American Sci-Fi film The Day the Earth Stood Still (1951), features the arrival of a humanoid alien Klaatu and his powerful robot companion 'Gort' to a Cold War state Earth. Together, they bring a warning to the people of Earth to mend their erroneous ways or face total annihilation.
As Klaatu greets us bearing a gift and message of peace, man's initial reaction is violence by striking out with gunfire. This evidently becomes the crux of the film where the violent nature of man prevents him from his own salvation. The film effectively serves as a criticism of the destructive nature of man, particularly in wake of the Cold War and the discovery of the atomic bomb. The moral implications to this day are undeniable, imparting peace and understanding amongst the constant fear of our own self-annihilation.
Despite Klaatu being an advocate for peace, one cannot help but find it a little ironic that their answer to maintain peace is to build robots of complete destructive power to serve as ever watchful sentinels.
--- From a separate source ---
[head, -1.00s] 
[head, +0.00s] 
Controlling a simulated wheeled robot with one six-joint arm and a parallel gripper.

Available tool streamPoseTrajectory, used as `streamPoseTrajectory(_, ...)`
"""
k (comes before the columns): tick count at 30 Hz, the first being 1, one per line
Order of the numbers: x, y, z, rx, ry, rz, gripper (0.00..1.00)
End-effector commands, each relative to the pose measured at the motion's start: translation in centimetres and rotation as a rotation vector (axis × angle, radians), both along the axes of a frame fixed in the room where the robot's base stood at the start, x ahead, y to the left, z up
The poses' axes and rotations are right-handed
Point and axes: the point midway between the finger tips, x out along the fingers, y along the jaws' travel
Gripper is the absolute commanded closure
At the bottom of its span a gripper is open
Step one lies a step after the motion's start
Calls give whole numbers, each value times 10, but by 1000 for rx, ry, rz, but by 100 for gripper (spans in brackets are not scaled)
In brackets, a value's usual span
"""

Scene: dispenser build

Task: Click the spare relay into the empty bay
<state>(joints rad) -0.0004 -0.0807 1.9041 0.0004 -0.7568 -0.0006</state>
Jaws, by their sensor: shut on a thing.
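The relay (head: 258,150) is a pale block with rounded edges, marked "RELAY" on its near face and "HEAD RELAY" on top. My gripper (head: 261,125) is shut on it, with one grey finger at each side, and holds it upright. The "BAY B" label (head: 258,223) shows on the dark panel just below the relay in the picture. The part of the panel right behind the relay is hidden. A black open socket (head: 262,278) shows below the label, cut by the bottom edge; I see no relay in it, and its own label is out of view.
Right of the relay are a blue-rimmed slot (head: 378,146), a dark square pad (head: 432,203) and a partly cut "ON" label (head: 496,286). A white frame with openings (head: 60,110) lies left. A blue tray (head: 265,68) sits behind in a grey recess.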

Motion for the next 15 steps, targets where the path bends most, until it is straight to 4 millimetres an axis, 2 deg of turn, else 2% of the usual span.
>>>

Peace is maintained through the terrifying and relentless nature of Gort with its uncompromising judgement. To build such machines, it seems Klaatu's people are unable to resolve violence themselves resorting to threats and fear. Perhaps, even Klaatu is not here to save us, but rather to threaten us with destruction if man embarks with space travel bearing weapons.
With visuals that capture our fascination of an otherworldly alien race superior to our own, its hardly surprising to find the film has been heralded as a landmark film in the sci-fi genre, withstanding the test of time as an enduring classic . Imagery of a spaceship landing in the heart of America and the machine of Gort himself have become all too iconic in the sci-fi genre.
Overall, The Day the Earth Stood Still is a profound sci-fi film unlike any other, capturing the iconic qualities of otherworldly beings and technology, as well as delivering a true heartfelt message of peace and understanding with the seemingly inevitable advent of violence and annihilation.